**What the task asks**
From the listing below, copy only the lines from the line that contains "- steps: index" to the line that contains "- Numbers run", counting those two lines as part of the copy.

**Given records**

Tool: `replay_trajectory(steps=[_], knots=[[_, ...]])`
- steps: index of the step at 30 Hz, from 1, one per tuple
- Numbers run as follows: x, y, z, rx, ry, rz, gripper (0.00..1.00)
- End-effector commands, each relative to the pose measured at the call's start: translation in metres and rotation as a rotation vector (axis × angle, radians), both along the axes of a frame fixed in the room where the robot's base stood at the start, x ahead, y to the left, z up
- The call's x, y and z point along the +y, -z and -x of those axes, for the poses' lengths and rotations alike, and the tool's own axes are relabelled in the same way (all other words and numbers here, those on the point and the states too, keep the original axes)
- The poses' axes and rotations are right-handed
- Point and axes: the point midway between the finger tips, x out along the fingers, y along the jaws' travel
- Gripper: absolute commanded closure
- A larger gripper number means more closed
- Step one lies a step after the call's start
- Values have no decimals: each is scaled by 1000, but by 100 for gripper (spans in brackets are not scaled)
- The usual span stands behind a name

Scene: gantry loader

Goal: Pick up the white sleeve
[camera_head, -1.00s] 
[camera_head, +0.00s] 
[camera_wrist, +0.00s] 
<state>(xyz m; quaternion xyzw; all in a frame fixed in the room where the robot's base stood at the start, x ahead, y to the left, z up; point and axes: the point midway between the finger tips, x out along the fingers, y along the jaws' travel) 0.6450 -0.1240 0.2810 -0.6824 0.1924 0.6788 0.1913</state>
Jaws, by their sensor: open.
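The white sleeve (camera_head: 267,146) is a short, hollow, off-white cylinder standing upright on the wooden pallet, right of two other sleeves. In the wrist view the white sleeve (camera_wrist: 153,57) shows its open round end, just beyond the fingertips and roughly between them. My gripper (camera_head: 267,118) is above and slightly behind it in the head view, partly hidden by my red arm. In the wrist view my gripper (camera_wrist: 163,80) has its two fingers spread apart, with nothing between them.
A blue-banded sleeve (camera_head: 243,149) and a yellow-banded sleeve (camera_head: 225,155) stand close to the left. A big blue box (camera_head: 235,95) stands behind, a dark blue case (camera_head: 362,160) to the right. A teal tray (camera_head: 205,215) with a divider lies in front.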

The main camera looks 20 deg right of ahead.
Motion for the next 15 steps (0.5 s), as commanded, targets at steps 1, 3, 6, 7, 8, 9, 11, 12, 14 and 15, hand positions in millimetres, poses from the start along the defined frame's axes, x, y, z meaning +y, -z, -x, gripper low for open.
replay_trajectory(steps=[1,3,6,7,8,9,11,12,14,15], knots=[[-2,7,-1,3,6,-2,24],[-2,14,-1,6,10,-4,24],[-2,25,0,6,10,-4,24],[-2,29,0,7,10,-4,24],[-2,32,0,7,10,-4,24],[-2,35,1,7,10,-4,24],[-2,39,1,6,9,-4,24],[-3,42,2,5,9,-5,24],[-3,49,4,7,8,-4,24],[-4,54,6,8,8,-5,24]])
---
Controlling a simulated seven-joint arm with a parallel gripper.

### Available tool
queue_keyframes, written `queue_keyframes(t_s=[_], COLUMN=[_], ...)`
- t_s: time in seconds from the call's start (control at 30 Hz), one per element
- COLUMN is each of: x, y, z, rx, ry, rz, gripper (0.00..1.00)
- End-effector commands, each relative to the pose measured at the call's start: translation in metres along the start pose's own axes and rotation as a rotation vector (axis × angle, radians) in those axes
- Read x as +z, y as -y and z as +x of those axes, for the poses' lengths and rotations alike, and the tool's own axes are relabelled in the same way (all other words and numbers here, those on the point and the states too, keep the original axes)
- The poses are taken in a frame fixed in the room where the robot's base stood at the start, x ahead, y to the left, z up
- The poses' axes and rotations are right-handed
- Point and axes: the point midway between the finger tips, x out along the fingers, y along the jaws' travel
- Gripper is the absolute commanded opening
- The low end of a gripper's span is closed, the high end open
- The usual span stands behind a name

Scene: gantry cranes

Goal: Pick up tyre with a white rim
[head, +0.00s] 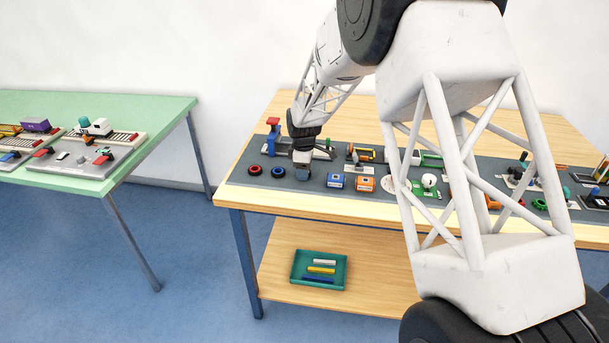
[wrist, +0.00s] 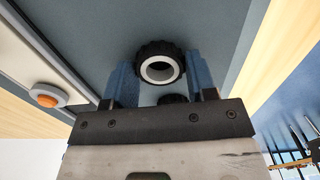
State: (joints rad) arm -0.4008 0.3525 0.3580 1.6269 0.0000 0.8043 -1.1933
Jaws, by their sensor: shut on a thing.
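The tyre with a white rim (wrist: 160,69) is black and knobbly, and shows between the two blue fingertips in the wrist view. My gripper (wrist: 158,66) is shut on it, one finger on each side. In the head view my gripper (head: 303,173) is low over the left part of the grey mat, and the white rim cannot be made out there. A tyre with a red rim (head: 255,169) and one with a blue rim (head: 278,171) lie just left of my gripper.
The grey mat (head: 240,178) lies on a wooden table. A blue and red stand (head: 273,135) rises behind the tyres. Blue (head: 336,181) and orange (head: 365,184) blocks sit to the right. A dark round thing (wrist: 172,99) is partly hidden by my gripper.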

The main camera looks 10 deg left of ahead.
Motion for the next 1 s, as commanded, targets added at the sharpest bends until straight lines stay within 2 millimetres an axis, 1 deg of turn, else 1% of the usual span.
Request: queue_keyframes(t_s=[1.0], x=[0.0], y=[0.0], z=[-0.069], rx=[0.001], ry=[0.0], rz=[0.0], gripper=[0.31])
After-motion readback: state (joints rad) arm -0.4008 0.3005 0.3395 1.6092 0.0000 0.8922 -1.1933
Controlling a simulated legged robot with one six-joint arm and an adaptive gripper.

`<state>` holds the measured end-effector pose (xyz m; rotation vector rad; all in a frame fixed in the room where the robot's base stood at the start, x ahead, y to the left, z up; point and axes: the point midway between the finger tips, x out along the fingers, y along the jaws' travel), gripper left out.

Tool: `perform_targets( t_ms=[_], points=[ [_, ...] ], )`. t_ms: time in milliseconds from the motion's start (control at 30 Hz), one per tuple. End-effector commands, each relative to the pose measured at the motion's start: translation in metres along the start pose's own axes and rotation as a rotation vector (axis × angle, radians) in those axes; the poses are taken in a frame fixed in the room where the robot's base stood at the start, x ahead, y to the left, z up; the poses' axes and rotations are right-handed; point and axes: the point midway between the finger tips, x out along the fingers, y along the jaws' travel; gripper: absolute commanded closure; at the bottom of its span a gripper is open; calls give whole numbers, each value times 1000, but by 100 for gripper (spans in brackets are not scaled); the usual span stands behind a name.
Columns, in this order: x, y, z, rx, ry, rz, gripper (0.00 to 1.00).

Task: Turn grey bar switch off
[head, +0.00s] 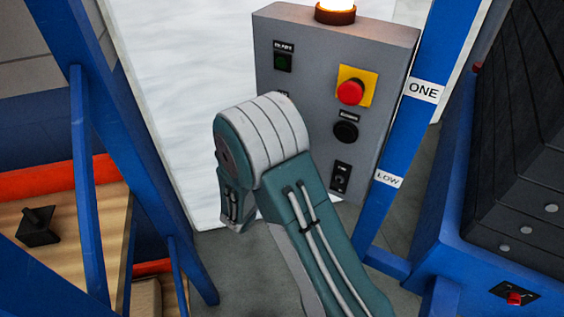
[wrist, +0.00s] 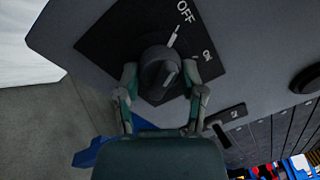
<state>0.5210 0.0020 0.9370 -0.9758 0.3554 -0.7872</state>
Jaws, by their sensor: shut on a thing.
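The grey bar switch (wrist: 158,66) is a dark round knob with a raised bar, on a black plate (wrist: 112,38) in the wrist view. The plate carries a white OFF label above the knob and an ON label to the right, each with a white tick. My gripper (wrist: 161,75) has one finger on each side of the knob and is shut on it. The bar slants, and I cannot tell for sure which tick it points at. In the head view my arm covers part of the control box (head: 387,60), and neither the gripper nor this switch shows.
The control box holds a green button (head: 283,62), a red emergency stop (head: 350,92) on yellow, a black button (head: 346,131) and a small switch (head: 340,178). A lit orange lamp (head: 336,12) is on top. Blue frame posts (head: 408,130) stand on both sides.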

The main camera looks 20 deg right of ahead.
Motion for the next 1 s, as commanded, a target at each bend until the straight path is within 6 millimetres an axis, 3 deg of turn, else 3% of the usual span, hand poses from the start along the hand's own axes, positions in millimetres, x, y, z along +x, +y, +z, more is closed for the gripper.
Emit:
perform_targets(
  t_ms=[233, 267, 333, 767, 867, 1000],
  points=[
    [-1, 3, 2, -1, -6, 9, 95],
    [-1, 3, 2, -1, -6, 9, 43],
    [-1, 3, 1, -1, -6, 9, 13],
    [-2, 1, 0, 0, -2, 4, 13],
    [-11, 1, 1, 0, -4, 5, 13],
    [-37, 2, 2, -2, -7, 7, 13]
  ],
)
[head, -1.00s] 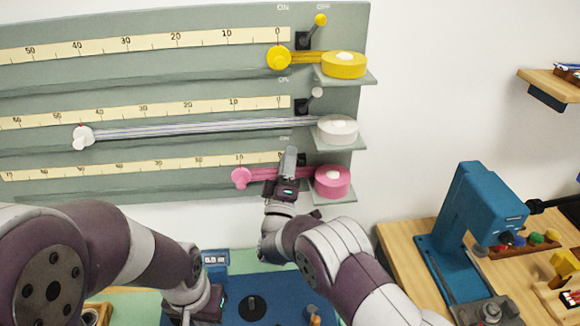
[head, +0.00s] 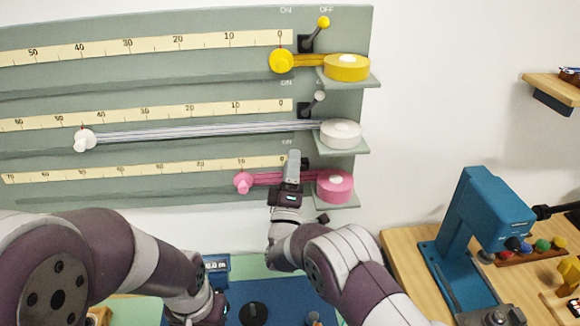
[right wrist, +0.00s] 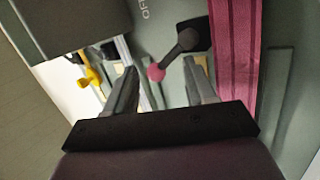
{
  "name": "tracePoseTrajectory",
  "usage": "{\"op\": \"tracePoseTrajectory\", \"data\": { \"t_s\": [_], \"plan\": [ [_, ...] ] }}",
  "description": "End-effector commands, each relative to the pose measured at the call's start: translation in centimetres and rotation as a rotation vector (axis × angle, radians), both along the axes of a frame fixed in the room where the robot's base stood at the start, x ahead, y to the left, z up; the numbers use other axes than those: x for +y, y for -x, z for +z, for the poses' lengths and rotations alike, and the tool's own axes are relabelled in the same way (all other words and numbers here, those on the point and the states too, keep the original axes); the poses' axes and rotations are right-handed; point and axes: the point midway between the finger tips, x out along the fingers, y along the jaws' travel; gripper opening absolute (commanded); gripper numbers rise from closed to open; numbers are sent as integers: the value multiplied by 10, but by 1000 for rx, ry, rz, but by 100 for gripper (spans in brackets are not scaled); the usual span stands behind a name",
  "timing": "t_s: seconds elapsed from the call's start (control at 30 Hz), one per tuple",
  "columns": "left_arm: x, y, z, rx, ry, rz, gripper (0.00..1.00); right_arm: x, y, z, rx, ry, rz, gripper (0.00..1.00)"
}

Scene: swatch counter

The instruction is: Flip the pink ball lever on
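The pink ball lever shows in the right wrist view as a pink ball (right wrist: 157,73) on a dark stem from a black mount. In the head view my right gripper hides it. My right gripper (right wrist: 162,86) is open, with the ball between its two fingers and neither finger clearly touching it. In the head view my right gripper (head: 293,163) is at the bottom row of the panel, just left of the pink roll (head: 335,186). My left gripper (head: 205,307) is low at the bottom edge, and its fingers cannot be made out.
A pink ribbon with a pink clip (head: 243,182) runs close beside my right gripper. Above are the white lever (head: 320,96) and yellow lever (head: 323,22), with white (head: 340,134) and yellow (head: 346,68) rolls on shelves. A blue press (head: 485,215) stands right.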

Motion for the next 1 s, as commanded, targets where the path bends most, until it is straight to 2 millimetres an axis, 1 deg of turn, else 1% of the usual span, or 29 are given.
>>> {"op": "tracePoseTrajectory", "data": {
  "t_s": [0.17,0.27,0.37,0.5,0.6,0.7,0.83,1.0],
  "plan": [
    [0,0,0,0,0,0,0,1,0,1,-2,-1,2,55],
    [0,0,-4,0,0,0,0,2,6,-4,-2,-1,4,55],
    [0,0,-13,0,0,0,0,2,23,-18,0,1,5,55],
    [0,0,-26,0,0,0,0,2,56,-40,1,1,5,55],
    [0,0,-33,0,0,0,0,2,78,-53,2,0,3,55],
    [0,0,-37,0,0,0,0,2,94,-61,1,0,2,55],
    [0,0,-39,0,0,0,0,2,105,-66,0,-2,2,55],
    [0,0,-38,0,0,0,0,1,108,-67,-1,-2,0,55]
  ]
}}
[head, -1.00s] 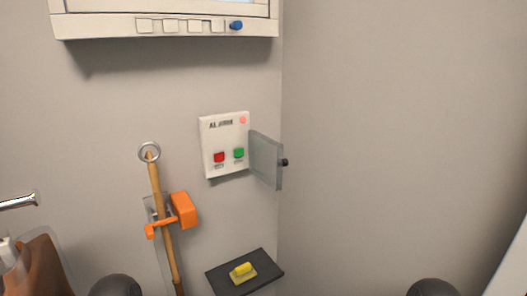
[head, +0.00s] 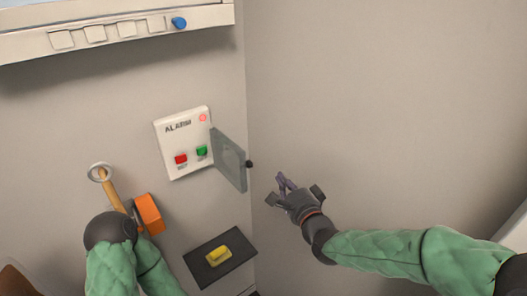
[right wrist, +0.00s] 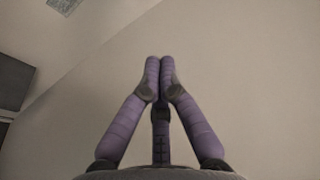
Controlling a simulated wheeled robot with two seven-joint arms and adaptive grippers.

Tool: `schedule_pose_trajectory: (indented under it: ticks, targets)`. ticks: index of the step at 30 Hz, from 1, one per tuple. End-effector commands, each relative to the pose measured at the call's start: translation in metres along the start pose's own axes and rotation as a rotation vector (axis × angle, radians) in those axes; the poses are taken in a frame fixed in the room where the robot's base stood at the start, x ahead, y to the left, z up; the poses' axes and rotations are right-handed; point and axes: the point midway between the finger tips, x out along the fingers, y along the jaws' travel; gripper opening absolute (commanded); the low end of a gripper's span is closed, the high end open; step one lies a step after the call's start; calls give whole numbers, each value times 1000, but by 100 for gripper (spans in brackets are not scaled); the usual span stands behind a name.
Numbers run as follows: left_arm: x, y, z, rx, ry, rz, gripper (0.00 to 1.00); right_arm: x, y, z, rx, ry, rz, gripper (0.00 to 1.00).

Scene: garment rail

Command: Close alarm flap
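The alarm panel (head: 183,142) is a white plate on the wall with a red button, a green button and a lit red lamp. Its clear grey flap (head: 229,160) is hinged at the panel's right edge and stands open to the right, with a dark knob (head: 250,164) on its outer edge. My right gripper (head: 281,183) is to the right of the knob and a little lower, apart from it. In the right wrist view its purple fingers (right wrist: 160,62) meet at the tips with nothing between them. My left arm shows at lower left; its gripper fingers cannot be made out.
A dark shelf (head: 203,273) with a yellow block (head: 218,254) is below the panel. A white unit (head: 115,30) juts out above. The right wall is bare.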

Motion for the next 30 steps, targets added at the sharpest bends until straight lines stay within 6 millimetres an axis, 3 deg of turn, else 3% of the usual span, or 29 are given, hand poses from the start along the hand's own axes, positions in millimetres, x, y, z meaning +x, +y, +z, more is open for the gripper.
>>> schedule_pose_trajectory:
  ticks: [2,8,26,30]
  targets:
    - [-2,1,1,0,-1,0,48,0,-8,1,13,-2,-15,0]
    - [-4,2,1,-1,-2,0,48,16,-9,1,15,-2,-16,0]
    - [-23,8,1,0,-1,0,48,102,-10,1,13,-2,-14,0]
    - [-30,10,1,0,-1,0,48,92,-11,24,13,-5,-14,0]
---
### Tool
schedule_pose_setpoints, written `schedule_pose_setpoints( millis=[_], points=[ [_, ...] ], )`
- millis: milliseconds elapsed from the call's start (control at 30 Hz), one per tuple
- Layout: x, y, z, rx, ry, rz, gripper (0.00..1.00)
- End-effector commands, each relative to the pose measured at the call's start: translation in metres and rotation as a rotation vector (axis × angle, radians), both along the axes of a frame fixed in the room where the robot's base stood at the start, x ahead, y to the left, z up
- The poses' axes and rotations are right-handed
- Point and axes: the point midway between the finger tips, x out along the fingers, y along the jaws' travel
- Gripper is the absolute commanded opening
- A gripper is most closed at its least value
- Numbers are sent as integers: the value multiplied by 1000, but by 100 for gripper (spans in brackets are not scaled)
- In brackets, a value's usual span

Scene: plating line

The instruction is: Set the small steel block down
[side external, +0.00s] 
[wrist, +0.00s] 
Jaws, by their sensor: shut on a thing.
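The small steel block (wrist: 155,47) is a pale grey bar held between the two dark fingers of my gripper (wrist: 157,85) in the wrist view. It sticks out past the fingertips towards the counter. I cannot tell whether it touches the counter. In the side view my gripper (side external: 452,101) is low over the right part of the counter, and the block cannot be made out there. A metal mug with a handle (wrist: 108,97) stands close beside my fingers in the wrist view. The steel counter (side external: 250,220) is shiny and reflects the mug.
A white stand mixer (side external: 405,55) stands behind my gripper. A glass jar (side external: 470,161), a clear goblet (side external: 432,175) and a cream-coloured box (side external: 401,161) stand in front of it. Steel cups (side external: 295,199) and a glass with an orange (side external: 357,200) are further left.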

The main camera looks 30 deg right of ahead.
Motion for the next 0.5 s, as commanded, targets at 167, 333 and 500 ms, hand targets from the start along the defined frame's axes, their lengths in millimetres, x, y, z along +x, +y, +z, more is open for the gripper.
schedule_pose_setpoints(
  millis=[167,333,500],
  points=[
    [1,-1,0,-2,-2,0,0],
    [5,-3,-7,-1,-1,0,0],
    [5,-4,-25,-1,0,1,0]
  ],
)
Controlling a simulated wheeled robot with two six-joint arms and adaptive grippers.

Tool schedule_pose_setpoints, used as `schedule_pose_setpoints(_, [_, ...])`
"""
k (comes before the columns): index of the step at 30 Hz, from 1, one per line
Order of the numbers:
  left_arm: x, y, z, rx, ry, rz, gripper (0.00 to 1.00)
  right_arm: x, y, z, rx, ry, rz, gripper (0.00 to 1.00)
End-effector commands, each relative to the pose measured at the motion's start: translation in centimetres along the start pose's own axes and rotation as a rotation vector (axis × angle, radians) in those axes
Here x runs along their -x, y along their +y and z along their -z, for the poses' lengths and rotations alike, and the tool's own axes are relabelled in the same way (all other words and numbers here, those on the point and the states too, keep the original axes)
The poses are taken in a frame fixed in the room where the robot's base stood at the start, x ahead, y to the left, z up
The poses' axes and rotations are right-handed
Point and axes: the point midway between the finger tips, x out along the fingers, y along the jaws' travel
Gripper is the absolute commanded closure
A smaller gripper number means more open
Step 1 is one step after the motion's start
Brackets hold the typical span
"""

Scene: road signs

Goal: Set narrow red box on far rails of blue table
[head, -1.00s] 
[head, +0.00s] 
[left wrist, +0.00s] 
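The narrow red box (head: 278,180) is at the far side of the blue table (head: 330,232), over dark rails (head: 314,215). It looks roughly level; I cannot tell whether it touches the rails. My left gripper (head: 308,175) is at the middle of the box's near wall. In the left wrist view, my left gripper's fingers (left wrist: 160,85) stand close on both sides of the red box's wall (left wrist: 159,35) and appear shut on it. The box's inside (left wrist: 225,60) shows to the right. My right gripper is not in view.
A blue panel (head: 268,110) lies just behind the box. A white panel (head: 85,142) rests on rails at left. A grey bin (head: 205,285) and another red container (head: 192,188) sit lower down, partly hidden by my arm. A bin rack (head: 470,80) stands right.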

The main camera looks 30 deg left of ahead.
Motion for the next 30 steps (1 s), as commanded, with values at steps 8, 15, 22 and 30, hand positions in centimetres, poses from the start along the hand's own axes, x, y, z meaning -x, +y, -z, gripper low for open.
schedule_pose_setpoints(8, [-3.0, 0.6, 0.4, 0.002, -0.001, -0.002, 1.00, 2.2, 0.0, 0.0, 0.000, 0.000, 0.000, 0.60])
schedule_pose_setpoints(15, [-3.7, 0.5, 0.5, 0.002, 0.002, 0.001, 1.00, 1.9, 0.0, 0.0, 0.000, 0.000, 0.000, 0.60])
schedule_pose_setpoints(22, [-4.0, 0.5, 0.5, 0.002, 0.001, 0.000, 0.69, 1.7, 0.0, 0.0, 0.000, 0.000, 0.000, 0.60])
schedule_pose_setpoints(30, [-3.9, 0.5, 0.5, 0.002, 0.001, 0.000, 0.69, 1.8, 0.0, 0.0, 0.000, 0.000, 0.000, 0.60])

**Solution to this problem**
- steps: index of the step at 30 Hz, from 1, one per tuple
- Numbers run as follows: x, y, z, rx, ry, rz, gripper (0.00..1.00)

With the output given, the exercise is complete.